Das war an einem Dienstag. Nachdem ich am Mittwoch Nachmittag vergeblich auf den Schrauber gewartet hatte, rief mich abends sein Meister an und sagte den Termin für Donnerstag ab. Das war vorbildlich, wenn ich von dem Termin gewußt hätte. Das sein Mann schon am Dienstag am Werk war, nach meiner persönlichen Terminabsprache mit ihm höchst selbst, war ihm wohl entfallen. Womöglich lag es auch an seiner Unkenntnis über die Namen der einzelnen Wochentage. In seinem Wirrwar von »morgen«, »gestern« und »übermorgen« hatte er sich so verheddert, daß er meinen Strohhalm, in Form der Frage nach dem aktuellen Wochentag, ignorierte und mich auf »überübermorgen« vertröstete.
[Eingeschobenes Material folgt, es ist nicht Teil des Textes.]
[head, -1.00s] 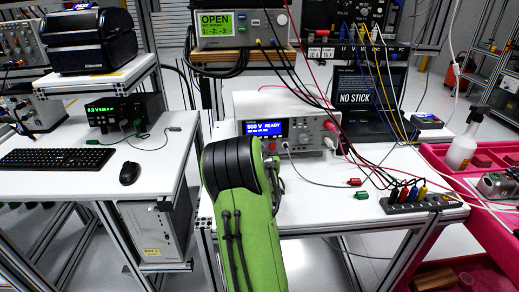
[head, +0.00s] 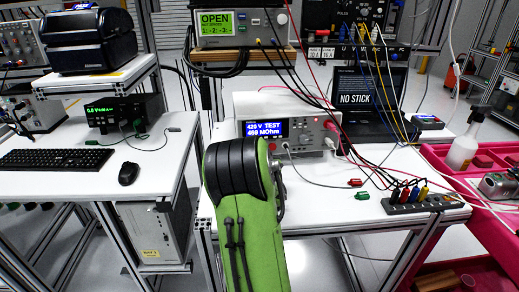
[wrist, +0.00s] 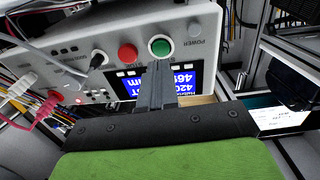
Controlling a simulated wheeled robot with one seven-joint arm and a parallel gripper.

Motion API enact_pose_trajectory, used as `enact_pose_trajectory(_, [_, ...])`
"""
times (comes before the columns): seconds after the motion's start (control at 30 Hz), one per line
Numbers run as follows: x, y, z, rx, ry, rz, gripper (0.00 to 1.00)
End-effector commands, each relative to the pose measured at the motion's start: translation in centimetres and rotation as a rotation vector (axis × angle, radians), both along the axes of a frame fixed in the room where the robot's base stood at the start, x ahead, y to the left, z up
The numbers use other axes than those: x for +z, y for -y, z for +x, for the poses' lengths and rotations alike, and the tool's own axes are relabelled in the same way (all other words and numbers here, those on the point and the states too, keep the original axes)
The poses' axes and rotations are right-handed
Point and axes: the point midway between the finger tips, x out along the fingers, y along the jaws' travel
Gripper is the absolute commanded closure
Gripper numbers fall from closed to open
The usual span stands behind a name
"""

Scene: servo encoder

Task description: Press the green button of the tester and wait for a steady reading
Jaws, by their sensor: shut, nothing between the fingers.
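The tester (head: 285,104) is a white box on the middle bench. Its blue display (head: 265,128) reads "420 V TEST" and "469 MOhm". In the wrist view the display (wrist: 186,82) shows upside down and is partly covered by my fingers. The green button (wrist: 160,46) sits on the front panel beside a red button (wrist: 127,54). My gripper (wrist: 157,66) is shut and empty, its fingertips right at the edge of the green button. I cannot tell whether they touch it. In the head view my green arm hides the fingers and the green button.
Test leads run from the tester to a dark terminal block (head: 424,202) at the right. A laptop (head: 358,100) reading "NO STICK" stands behind. An instrument reading "OPEN" (head: 216,23) is above. A pink-walled cart (head: 480,210) is at the right.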

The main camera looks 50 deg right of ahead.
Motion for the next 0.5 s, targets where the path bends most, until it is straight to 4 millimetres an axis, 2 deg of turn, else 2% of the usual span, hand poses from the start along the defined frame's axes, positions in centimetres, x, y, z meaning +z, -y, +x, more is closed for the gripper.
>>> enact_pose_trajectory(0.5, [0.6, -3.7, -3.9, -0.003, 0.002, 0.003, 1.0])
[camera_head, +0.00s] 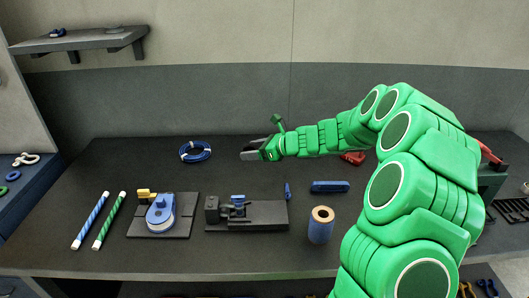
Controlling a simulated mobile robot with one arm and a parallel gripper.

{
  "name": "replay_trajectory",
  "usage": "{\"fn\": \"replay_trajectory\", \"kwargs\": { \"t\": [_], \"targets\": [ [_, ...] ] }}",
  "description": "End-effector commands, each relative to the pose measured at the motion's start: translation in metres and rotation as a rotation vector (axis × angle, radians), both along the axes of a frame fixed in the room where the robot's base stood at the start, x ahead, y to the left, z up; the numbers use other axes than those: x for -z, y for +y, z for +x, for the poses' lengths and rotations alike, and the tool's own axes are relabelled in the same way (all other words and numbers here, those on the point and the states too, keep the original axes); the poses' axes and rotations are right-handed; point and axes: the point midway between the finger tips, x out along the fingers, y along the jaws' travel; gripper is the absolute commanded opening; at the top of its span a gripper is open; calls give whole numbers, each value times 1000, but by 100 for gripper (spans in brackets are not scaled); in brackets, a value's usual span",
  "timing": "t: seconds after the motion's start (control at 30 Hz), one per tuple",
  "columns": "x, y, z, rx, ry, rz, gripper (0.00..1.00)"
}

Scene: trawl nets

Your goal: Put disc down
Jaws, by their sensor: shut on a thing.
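My gripper (252,151) is at the end of my green arm, which reaches in from the right. It is over the back middle of the dark workbench (120,158), to the right of the blue ring-shaped coil. It is shut on the disc, but only a small grey patch shows at the dark fingertips. The disc's outline is mostly hidden and too small to make out. I cannot tell whether it touches the bench top.
Near the gripper is a blue coil (195,151). In front are a plate with a blue device (161,212), a dark vise-like fixture (245,214), a blue spool (320,225), a blue tool (330,186) and two striped rods (91,221). Bench around the gripper is clear.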

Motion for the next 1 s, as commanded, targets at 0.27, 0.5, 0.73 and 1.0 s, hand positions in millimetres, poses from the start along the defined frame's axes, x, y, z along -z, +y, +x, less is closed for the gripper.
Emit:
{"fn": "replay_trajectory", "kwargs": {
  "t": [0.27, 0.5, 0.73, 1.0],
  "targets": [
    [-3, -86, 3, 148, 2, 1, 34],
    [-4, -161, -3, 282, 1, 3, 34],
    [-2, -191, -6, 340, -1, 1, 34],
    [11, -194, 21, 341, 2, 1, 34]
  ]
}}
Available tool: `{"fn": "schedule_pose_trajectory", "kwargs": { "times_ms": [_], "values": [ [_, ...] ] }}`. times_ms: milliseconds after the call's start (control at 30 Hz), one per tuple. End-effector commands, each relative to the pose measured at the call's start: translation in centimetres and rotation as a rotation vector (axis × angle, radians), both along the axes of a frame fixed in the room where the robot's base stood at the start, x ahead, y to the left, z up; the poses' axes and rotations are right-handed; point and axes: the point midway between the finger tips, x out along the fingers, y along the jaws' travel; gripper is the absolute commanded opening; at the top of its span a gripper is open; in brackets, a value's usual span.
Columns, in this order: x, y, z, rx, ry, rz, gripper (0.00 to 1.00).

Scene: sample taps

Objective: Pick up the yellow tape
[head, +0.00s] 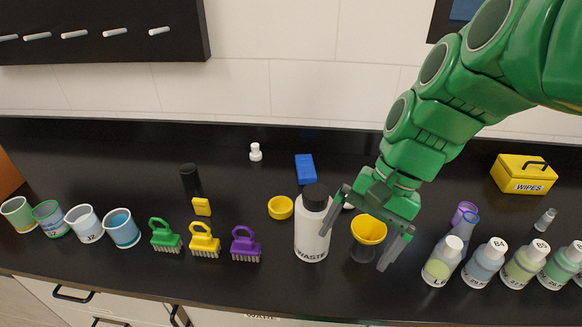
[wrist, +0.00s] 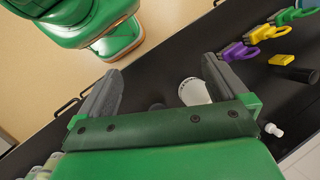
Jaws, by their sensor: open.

Wie ich erwarten konnte, klingelte es am Freitag und nicht am Sonnabend an meiner Tür. Der Meister persönlich hatte sich die einzig verbliebene Firmenleiter geschultert und den Werkzeugkasten unter dem Arm. Die Operation dauerte keine zwei Minuten, dann brannte das Licht wieder. Ein Mann vom Fach – so etwas ist ganz selten. Falls ich ihn noch einmal brauchen sollte, werde ich ihn allerdings gleich aus der Firma abholen. Ohne Terminabsprache. Sicher ist sicher.